3. Key Contributions

• Derivation of $P_x$ Formulas: The paper provides the first systematic analytical expressions for in-plane polarization $P_x(\phi_p)$ and its weighted averages.
• Symmetry Relations: The authors identify a crucial mathematical symmetry between in-plane and out-of-plane polarization: $P_x \sin(2\phi_p) = -P_y \cos(2\phi_p)$.
• Identification of $T$-gradient Importance: The study highlights that the temperature gradient is not a negligible correction but a dominant factor that can significantly alter the sign and magnitude of spin observables.

4. Results

• Analytical Findings: The analytical model predicts that $P_x$ follows a $\sin(2\phi_p)$ pattern. Its magnitude is comparable to $P_z$, and it is primarily driven by directed flow.
• Hydrodynamic vs.
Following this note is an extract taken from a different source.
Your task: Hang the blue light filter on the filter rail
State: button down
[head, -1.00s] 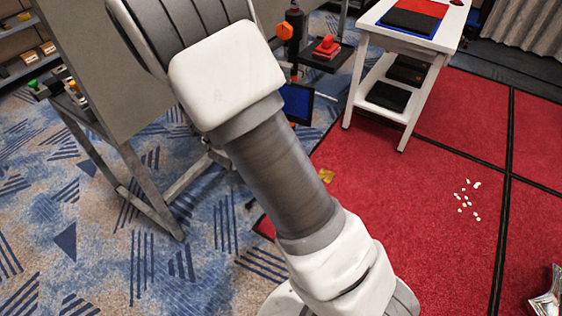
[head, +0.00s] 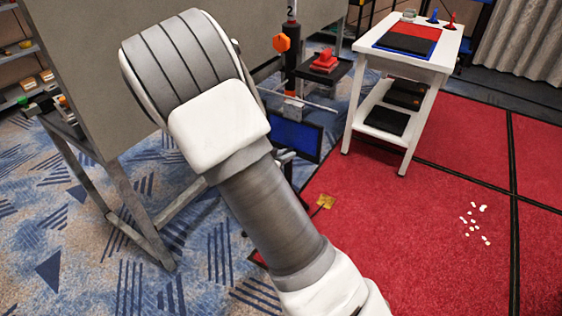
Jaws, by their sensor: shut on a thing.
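The blue light filter (head: 297,136), a blue panel in a dark frame, shows just right of my arm, below the black post. My arm hides part of its left side. A thin pale horizontal bar (head: 318,106) runs just above the panel and may be the filter rail. I cannot tell whether the panel hangs from it.
A black post (head: 291,60) with an orange knob (head: 281,43) carries a shelf with a red object (head: 325,60). A white table (head: 447,50) stands right of it. A large grey panel (head: 85,60) is at left. White bits (head: 475,222) lie on the red carpet.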

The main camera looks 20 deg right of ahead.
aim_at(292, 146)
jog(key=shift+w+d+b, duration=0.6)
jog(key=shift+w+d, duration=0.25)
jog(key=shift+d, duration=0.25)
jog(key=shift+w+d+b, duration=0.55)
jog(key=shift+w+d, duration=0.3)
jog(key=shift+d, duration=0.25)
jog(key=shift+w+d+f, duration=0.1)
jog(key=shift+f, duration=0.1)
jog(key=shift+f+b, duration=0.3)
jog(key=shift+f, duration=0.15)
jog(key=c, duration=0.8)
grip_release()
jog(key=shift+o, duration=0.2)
Blast-Wave Discrepancy: A significant finding is that the hydrodynamic simulation predicts an opposite sign for $P_x$ compared to the blast-wave model.
  • The blast-wave model (which neglects $T$-gradients) predicts one sign.
  • The hydrodynamic model (which includes $T$-gradients) shows that the $T$-gradient contribution is large and has an opposite sign to the kinetic/shear terms.
• The "Small Signal" Nature: The total $P_x$ is found to be the result of a delicate cancellation between two large, opposing contributions (shear/kinetic vorticity vs. temperature gradients). Consequently, the final observed $P_x$ is a small signal that is highly sensitive to the exact balance of these underlying physical effects.

5. Significance

This paper is significant because it provides a new "benchmark" for heavy-ion physics. Because $P_x$ is highly sensitive to the competition between velocity gradients and temperature gradients, experimental measurement of $P_x$ will serve as a powerful tool to:

1. Validate or refute the role of temperature gradients in spin dynamics.
2. Determine whether the system is in local thermal equilibrium or dominated by off-equilibrium dissipative effects.
3. Complete the three-dimensional picture of spin polarization in the Quark-Gluon Plasma (QGP).